Selon une récente décision de la Cour européenne des droits de l'homme (CEDH), Selahattin Demirtaş et Figen Yüksekdağ, anciens co-présidents du Parti démocratique des peuples (HDP), ont été privés de l'assistance efficace de leurs avocats, enfreignant ainsi l'Article 5 § 4 de la Convention.
Selahattin Demirtaş et Figen Yüksekdağ, anciens co-présidents du Parti démocratique des peuples (HDP).
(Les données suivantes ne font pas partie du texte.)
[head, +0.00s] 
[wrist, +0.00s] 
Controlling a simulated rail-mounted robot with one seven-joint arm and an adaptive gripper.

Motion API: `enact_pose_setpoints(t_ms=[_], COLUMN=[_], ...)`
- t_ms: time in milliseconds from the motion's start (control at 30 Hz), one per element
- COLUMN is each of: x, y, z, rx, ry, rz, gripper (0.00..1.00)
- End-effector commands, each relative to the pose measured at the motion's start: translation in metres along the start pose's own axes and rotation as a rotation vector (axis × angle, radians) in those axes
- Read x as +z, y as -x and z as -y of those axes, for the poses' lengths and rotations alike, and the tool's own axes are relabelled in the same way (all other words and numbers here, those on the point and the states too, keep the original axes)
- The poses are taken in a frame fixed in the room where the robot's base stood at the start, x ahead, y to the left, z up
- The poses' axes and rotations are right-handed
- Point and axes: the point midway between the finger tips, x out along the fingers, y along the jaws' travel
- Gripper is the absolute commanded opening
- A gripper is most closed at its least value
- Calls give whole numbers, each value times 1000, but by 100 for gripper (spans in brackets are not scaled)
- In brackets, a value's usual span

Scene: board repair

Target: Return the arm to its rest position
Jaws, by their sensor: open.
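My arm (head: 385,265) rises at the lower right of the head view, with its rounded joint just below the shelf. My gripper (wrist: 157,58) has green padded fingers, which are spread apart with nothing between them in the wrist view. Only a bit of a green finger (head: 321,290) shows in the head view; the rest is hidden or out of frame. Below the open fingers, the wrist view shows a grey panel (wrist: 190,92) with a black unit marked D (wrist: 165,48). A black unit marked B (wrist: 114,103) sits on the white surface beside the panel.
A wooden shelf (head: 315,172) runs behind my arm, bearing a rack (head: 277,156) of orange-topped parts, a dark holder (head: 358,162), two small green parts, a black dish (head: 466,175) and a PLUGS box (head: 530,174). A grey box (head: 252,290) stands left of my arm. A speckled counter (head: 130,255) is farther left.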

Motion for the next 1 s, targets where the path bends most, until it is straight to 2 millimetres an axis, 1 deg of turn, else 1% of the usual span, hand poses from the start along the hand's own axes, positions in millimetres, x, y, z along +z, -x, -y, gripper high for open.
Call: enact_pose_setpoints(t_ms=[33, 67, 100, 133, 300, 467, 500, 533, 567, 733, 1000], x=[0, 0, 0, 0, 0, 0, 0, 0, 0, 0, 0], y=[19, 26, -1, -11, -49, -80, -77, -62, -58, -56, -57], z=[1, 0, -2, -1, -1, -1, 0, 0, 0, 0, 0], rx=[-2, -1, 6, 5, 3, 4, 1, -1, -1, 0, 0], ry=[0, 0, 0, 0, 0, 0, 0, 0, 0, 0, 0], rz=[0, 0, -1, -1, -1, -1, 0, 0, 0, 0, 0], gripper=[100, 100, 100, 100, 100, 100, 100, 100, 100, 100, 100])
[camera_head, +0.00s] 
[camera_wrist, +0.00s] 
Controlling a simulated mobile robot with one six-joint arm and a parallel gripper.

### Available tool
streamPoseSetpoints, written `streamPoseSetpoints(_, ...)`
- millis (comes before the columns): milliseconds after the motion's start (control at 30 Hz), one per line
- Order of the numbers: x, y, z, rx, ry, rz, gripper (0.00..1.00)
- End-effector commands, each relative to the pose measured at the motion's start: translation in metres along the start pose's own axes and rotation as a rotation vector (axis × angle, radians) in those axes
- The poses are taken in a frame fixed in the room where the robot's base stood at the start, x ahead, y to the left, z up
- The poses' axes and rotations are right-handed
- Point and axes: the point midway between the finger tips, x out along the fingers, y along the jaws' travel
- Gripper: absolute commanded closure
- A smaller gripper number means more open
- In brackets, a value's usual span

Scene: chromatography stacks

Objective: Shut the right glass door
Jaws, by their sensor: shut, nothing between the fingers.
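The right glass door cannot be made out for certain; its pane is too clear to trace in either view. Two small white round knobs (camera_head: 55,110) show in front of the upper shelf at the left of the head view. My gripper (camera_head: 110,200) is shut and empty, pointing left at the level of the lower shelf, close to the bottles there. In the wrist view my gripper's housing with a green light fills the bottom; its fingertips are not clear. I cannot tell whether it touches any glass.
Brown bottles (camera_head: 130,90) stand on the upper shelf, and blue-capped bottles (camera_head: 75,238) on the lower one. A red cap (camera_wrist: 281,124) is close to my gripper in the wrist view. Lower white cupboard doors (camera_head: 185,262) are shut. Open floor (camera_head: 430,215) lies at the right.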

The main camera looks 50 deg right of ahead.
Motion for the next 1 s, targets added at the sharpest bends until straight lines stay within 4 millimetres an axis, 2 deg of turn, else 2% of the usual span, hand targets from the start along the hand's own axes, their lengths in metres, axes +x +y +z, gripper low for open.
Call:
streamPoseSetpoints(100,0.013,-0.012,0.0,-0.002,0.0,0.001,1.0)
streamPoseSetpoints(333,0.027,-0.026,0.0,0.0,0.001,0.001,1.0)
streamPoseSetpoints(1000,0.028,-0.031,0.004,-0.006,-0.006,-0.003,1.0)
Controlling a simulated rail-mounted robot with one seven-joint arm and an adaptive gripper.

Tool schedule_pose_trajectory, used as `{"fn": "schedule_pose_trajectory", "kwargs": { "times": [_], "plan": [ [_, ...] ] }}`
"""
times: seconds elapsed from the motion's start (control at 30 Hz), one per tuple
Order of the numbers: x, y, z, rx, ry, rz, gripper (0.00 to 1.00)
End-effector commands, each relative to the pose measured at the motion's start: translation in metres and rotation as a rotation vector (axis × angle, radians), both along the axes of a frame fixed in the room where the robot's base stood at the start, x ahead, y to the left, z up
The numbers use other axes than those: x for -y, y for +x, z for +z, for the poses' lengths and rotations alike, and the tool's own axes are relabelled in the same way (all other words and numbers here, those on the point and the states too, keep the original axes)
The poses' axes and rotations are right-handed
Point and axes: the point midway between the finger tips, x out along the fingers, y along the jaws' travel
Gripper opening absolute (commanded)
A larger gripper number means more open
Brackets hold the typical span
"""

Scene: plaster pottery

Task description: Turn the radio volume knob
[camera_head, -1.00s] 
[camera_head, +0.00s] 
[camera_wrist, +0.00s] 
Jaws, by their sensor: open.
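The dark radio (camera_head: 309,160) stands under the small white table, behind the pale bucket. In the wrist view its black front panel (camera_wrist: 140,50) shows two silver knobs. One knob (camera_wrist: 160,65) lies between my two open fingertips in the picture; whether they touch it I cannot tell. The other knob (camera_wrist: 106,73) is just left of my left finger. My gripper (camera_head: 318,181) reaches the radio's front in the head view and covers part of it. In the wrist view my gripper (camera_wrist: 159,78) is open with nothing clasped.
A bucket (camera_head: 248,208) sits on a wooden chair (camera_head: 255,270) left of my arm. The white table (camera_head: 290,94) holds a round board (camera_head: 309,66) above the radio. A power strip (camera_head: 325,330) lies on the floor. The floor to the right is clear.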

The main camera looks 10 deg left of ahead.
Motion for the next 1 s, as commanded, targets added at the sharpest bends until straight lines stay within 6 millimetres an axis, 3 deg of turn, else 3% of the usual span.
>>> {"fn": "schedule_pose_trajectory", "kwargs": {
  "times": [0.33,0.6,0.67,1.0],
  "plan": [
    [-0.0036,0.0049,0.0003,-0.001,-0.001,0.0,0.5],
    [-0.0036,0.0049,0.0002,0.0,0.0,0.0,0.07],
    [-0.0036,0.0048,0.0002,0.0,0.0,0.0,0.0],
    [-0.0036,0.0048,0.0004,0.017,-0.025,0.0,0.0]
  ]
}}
Selon une récente décision de la Cour européenne des droits de l’homme (CEDH), Selahattin Demirtaş et Figen Yüksekdağ, anciens co-présidents du Parti démocratique des peuples (HDP), ont été privés de l’assistance efficace de leurs avocats, enfreignant ainsi l’Article 5 § 4 de la Convention.

Ces deux anciens dirigeants du HDP, emprisonnés depuis novembre 2016, ont fait valoir auprès de la CEDH que la surveillance par les autorités pénitentiaires de leurs rencontres avec leurs avocats et la saisie des documents échangés constituaient une entrave à leur droit à une assistance juridique efficace pour contester leur détention préventive. Ces mesures ont été ordonnées par les tribunaux turcs pour une durée de trois mois en vertu du décret législatif d’urgence n° 676, mis en place suite à la tentative de coup d’État du 15 juillet 2016.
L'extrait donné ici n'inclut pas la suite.